Yale University issued an apology after a white student called police on Lolade Siyonbola, a graduate student in African Studies, because she fell asleep in a common room of her university dorm. Siyonbola posted incident videos on Facebook.
Yale is apologizing after a black graduate student fell asleep in the common room of her dorm — and found out that another student had called the police on her.
According to Yale Daily News, the school sent out a message to graduate students and teachers that called the situation “deeply troubling.” The email from Kimberly Goff-Crews, university secretary and vice president for student life, also said that responding police “admonished the complaining student that the other student had every right to be present.”
Lolade Siyonbola, a 34-year-old graduate student in African Studies, told The New York Times that the incident happened on Monday night while she was laboring over a “marathon of papers.” Siyonbola said she took a nap in her dorm’s common area for a little break.
The grad student said she woke up when another student turned on the room’s lights, CNN reported.
“You’re not supposed to be sleeping here,” the student allegedly warned. “I’m going to call the police.”
Siyonbola posted two videos on Facebook that detail what happened.

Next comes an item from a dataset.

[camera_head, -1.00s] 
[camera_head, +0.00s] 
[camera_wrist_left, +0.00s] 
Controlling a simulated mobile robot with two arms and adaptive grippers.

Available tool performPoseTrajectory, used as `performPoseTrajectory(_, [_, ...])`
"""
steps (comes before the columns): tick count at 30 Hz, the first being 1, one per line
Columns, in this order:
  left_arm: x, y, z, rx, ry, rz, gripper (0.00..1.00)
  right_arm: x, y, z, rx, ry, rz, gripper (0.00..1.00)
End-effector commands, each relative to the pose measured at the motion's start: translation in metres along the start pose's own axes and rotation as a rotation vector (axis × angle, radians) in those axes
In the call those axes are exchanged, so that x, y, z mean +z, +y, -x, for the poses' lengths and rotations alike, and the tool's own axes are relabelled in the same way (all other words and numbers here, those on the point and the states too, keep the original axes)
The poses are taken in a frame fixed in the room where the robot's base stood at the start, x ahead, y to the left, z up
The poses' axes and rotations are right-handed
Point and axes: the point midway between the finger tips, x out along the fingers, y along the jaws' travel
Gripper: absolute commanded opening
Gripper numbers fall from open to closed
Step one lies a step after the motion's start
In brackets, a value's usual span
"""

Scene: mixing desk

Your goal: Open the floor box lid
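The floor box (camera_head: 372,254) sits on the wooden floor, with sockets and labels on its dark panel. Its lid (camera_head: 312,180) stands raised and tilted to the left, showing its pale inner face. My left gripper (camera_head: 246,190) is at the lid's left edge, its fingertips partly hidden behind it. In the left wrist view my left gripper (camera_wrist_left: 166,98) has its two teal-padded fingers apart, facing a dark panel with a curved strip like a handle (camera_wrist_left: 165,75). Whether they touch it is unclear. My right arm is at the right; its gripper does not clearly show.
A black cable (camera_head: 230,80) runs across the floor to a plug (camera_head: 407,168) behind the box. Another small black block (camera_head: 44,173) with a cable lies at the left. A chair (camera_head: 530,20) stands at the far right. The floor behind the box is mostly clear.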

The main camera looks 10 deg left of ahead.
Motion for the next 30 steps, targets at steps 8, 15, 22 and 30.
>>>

The first one shows Siyonbola talking to a woman, identified as philosophy doctoral student Sarah Braasch, who says “I have every right to call the police, you cannot sleep in that room.”
The woman continues to record Siyonbola, who tells her to “get my good side” before heading down an elevator.
The second video, which lasts 17 minutes, starts when the police arrived.
Police told Siyonbola that they received a call about “somebody who appeared they weren’t… where they were supposed to be.”
She responds by offering to open the door of her room to show that she lives there — but police say they need her ID.
Siyonbola hands over her identification, but it takes the officers some time to verify that she is allowed to stay in the dorm, the video shows.
“I am not going to justify my existence here,” the student says. She added that “I deserve to be here; I paid tuition like everybody else.”
“We determine who is allowed to be here or who’s not allowed to be here,” an officer responds, “regardless of whether you feel you’re allowed to be here or not.”
According to CNN, it turned out that Siyonbola’s name was misspelled in the student database, which caused the delay. Officers verified that she was indeed a student at the university and left.
Those videos racked up more than 1 million combined views and 10,000 shares on Facebook.
Goff-Crews told students in her email that the school is looking to use meetings with student leaders and listening sessions to better improve racial sensitivity at the school and hopefully avoid similar situations in the future.
“We still have so much more to do,” the email said, according to Yale Daily News. “All of us in senior leadership recognize that incidents such as this one are being framed within a difficult national context.”
A spokeswoman for the university told The New York Times that police had just “followed procedures.”
Siyonbola wrote on Facebook that she knows her experience is far from unusual.
“Black Yale community is beyond incredible and is taking good care of me,” she wrote. “I know this incident is a drop in the bucket of trauma Black folk have endured since Day 1 America, and you all have stories.”